» Collected data:
───

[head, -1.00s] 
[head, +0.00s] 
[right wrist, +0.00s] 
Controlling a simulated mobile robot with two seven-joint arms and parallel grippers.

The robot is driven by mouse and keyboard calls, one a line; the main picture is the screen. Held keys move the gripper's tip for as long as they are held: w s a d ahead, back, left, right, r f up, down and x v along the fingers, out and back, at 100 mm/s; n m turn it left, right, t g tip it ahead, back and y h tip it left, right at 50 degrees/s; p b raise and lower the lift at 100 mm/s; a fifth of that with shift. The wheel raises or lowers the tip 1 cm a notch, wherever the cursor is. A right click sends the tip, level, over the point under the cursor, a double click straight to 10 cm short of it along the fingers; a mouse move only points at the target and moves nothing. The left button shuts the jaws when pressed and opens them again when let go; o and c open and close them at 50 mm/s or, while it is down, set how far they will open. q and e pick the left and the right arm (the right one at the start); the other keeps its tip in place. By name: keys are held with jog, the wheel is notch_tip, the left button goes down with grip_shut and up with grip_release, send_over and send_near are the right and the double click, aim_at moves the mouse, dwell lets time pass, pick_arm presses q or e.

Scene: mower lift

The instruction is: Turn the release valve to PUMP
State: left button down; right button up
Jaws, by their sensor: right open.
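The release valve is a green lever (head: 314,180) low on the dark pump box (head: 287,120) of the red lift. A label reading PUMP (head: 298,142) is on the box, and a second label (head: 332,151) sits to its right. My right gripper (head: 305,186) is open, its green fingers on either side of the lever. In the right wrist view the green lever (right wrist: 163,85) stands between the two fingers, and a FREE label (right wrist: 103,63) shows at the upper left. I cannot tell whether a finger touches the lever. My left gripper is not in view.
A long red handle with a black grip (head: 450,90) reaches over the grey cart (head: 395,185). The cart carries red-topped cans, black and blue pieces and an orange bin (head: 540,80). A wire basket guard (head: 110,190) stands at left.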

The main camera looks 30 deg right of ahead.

───

» Given task: Give an exact repetition of all the material.

» Answer for the task:
[head, -1.00s] 
[head, +0.00s] 
[right wrist, +0.00s] 
Controlling a simulated mobile robot with two seven-joint arms and parallel grippers.

The robot is driven by mouse and keyboard calls, one a line; the main picture is the screen. Held keys move the gripper's tip for as long as they are held: w s a d ahead, back, left, right, r f up, down and x v along the fingers, out and back, at 100 mm/s; n m turn it left, right, t g tip it ahead, back and y h tip it left, right at 50 degrees/s; p b raise and lower the lift at 100 mm/s; a fifth of that with shift. The wheel raises or lowers the tip 1 cm a notch, wherever the cursor is. A right click sends the tip, level, over the point under the cursor, a double click straight to 10 cm short of it along the fingers; a mouse move only points at the target and moves nothing. The left button shuts the jaws when pressed and opens them again when let go; o and c open and close them at 50 mm/s or, while it is down, set how far they will open. q and e pick the left and the right arm (the right one at the start); the other keeps its tip in place. By name: keys are held with jog, the wheel is notch_tip, the left button goes down with grip_shut and up with grip_release, send_over and send_near are the right and the double click, aim_at moves the mouse, dwell lets time pass, pick_arm presses q or e.

Scene: mower lift

The instruction is: Turn the release valve to PUMP
State: left button down; right button up
Jaws, by their sensor: right open.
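The release valve is a green lever (head: 314,180) low on the dark pump box (head: 287,120) of the red lift. A label reading PUMP (head: 298,142) is on the box, and a second label (head: 332,151) sits to its right. My right gripper (head: 305,186) is open, its green fingers on either side of the lever. In the right wrist view the green lever (right wrist: 163,85) stands between the two fingers, and a FREE label (right wrist: 103,63) shows at the upper left. I cannot tell whether a finger touches the lever. My left gripper is not in view.
A long red handle with a black grip (head: 450,90) reaches over the grey cart (head: 395,185). The cart carries red-topped cans, black and blue pieces and an orange bin (head: 540,80). A wire basket guard (head: 110,190) stands at left.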

The main camera looks 30 deg right of ahead.

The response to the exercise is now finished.